What's going on? And how can you solve it?
You know that .NET programmers use a class named StringBuilder
for this purpose. That's a starting point.
Background
If you google "C++ StringBuilder", you'll find quite a few answers. Some of them suggest using std::accumulate
, which almost does what you need:
#include <iostream>// for std::cout, std::endl
#include <string> // for std::string
#include <vector> // for std::vector
#include <numeric> // for std::accumulate
int main()
{
using namespace std;
vector<string> vec = { "hello", " ", "world" };
string s = accumulate(vec.begin(), vec.end(), s);
cout << s << endl; return 0;
}
So far, so good: the problem begins when you have more than a few strings to concatenate, and memory reallocations start to pile up.
std::string
provides the infrastructure for a solution, in function reserve()
. It is meant for our purpose exactly: allocate once, concatenate at will.

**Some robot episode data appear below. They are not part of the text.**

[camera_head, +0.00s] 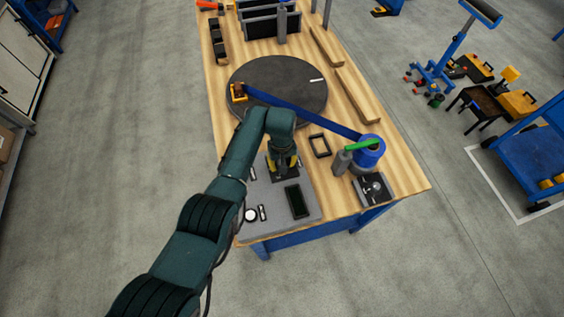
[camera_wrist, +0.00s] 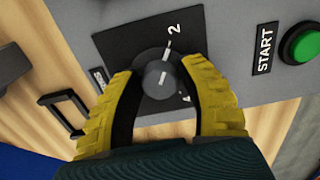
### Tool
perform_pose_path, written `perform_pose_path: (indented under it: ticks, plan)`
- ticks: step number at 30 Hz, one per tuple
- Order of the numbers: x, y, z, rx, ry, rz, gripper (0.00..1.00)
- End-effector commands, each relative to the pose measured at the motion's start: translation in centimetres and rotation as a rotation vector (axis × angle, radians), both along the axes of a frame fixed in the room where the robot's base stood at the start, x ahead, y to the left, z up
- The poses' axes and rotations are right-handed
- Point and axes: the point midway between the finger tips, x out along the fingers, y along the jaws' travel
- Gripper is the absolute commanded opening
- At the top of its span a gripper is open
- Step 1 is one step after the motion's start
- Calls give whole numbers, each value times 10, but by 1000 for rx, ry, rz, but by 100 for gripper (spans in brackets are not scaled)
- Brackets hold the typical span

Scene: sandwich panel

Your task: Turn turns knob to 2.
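The turns knob (camera_wrist: 154,82) is a round black dial on a dark plate (camera_wrist: 115,40) of the grey panel (camera_wrist: 222,22). Its white pointer line lies roughly in line with the white tick below the "2" mark (camera_wrist: 174,29). A "TURNS" label at its left is partly covered by a finger, and another mark at lower right is partly hidden. My gripper (camera_wrist: 157,72) has its two yellow fingers on either side of the knob; whether both press on it is unclear. In the head view my gripper (camera_head: 284,163) is over the panel (camera_head: 270,207), and the knob is hidden.
A green START button (camera_wrist: 303,44) is right of the knob. The panel also bears a dark screen (camera_head: 296,201). A blue roll (camera_head: 369,150) with a green piece stands to the right, its blue band running to the round turntable (camera_head: 285,82). A small black frame (camera_head: 320,146) lies between.

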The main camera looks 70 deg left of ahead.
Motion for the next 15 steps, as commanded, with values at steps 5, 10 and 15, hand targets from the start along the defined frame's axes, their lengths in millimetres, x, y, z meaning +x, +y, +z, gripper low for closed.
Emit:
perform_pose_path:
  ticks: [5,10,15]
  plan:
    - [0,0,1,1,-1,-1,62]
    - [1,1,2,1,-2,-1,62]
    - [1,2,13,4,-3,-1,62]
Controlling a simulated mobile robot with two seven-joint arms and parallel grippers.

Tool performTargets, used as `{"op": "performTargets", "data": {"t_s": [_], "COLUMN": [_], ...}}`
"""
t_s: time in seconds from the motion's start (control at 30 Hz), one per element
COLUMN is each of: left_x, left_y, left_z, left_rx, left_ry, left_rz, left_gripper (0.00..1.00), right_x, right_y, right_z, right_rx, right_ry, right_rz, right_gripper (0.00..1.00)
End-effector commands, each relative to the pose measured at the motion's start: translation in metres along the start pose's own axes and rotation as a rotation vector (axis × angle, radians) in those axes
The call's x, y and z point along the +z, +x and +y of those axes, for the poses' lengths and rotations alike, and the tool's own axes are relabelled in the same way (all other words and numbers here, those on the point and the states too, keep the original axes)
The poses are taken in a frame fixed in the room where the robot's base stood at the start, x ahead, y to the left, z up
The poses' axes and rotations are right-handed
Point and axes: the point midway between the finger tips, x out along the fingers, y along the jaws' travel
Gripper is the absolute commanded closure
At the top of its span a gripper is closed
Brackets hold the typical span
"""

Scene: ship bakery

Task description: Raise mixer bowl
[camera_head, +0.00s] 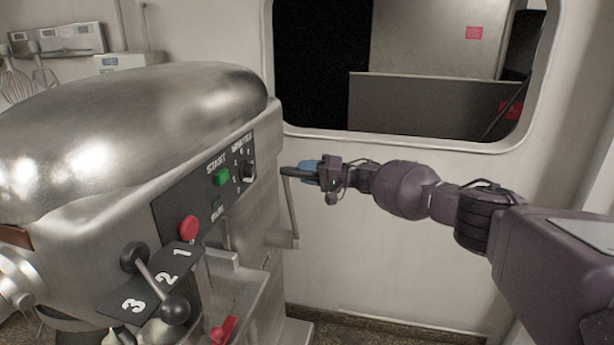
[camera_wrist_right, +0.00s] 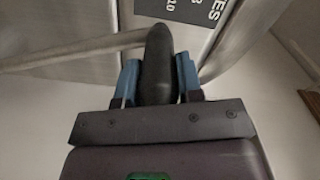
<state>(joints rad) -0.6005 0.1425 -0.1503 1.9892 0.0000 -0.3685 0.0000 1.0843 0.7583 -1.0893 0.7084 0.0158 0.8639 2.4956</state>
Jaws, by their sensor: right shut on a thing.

String concatenation may hit performance ruthlessly with a heavy, blunt instrument. Having some old scars from the last time this particular beast bit me, I fired up Indigo (I wanted to play with some of the shiny new toys in C++11), and typed this partial implementation of a StringBuilder
:
template <typename chr>
class StringBuilder {
typedef std::basic_string<chr> string_t;
typedef std::deque<string_t> container_t;
typedef typename string_t::size_type size_type;
container_t m_Data;
size_type m_totalSize;
void append(const string_t &src) {
m_Data.push_back(src);
m_totalSize += src.size();
}
StringBuilder(const StringBuilder &);
StringBuilder & operator = (const StringBuilder &);
public:
StringBuilder(const string_t &src) {
if (!src.empty()) {
m_Data.push_back(src);
}
m_totalSize = src.size();
}
StringBuilder() {
m_totalSize = 0;
}
StringBuilder & Append(const string_t &src) {
append(src);
return *this; }
template<class inputIterator>
StringBuilder & Add(const inputIterator &first, const inputIterator &afterLast) {
for (inputIterator f = first; f != afterLast; ++f) {
append(*f);
}
return *this; }
StringBuilder & AppendLine(const string_t &src) {
static chr lineFeed[] { 10, 0 }; m_Data.push_back(src + lineFeed);
m_totalSize += 1 + src.size();
return *this; }
StringBuilder & AppendLine() {
static chr lineFeed[] { 10, 0 };
m_Data.push_back(lineFeed);
++m_totalSize;
return *this; }
string_t ToString() const {
string_t result;
result.reserve(m_totalSize + 1);
for (auto iter = m_Data.begin(); iter != m_Data.end(); ++iter) {
result += *iter;
}
return result;
}
string_t Join(const string_t &delim) const {
if (delim.empty()) {
return ToString();
}
string_t result;
if (m_Data.empty()) {
return result;
}
size_type st = (delim.size() * (m_Data.size() - 1)) + m_totalSize + 1;
result.reserve(st);
struct adder {
string_t m_Joiner;
adder(const string_t &s): m_Joiner(s) {
}
string_t operator()(string_t &l, const string_t &r) {
l += m_Joiner;
l += r;
return l;
}
} adr(delim);
auto iter = m_Data.begin();
result += *iter;
return std::accumulate(++iter, m_Data.end(), result, adr);
}
};
The interesting bits
Function ToString()
uses std::string::reserve()
to minimize reallocations. Below you can see the results of a performance test.
Function join()
uses std::accumulate()
, with a custom functor that uses the fact that its first operand has already reserved memory.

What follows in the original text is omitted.